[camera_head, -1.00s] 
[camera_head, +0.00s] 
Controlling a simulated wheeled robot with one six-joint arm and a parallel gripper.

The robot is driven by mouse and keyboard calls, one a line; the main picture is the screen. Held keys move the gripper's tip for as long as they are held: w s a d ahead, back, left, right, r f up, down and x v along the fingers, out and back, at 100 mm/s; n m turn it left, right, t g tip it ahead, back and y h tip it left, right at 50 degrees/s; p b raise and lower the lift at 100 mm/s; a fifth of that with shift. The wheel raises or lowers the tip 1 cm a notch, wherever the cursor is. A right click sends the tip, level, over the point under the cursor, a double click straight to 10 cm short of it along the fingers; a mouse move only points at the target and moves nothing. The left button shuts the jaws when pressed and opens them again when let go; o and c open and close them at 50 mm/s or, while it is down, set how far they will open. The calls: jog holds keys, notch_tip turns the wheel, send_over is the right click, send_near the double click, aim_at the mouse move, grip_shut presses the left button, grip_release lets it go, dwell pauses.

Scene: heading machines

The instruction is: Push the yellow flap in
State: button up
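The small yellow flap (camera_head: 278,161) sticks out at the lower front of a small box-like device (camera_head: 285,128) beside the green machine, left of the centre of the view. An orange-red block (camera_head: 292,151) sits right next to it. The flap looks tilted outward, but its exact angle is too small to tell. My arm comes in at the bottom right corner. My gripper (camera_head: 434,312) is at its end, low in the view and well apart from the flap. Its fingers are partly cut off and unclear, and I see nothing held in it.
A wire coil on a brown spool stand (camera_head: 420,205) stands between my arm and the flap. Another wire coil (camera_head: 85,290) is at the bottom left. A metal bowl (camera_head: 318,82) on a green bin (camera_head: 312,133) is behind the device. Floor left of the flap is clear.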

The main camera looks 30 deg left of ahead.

☆ ☆ ☆

**THE TASK:**
Repeat, without change, each line of the data above from the one that contains "Controlling a simulated" through the final line, counting both.

**RESULT BELOW:**
Controlling a simulated wheeled robot with one six-joint arm and a parallel gripper.

The robot is driven by mouse and keyboard calls, one a line; the main picture is the screen. Held keys move the gripper's tip for as long as they are held: w s a d ahead, back, left, right, r f up, down and x v along the fingers, out and back, at 100 mm/s; n m turn it left, right, t g tip it ahead, back and y h tip it left, right at 50 degrees/s; p b raise and lower the lift at 100 mm/s; a fifth of that with shift. The wheel raises or lowers the tip 1 cm a notch, wherever the cursor is. A right click sends the tip, level, over the point under the cursor, a double click straight to 10 cm short of it along the fingers; a mouse move only points at the target and moves nothing. The left button shuts the jaws when pressed and opens them again when let go; o and c open and close them at 50 mm/s or, while it is down, set how far they will open. The calls: jog holds keys, notch_tip turns the wheel, send_over is the right click, send_near the double click, aim_at the mouse move, grip_shut presses the left button, grip_release lets it go, dwell pauses.

Scene: heading machines

The instruction is: Push the yellow flap in
State: button up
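The small yellow flap (camera_head: 278,161) sticks out at the lower front of a small box-like device (camera_head: 285,128) beside the green machine, left of the centre of the view. An orange-red block (camera_head: 292,151) sits right next to it. The flap looks tilted outward, but its exact angle is too small to tell. My arm comes in at the bottom right corner. My gripper (camera_head: 434,312) is at its end, low in the view and well apart from the flap. Its fingers are partly cut off and unclear, and I see nothing held in it.
A wire coil on a brown spool stand (camera_head: 420,205) stands between my arm and the flap. Another wire coil (camera_head: 85,290) is at the bottom left. A metal bowl (camera_head: 318,82) on a green bin (camera_head: 312,133) is behind the device. Floor left of the flap is clear.

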The main camera looks 30 deg left of ahead.

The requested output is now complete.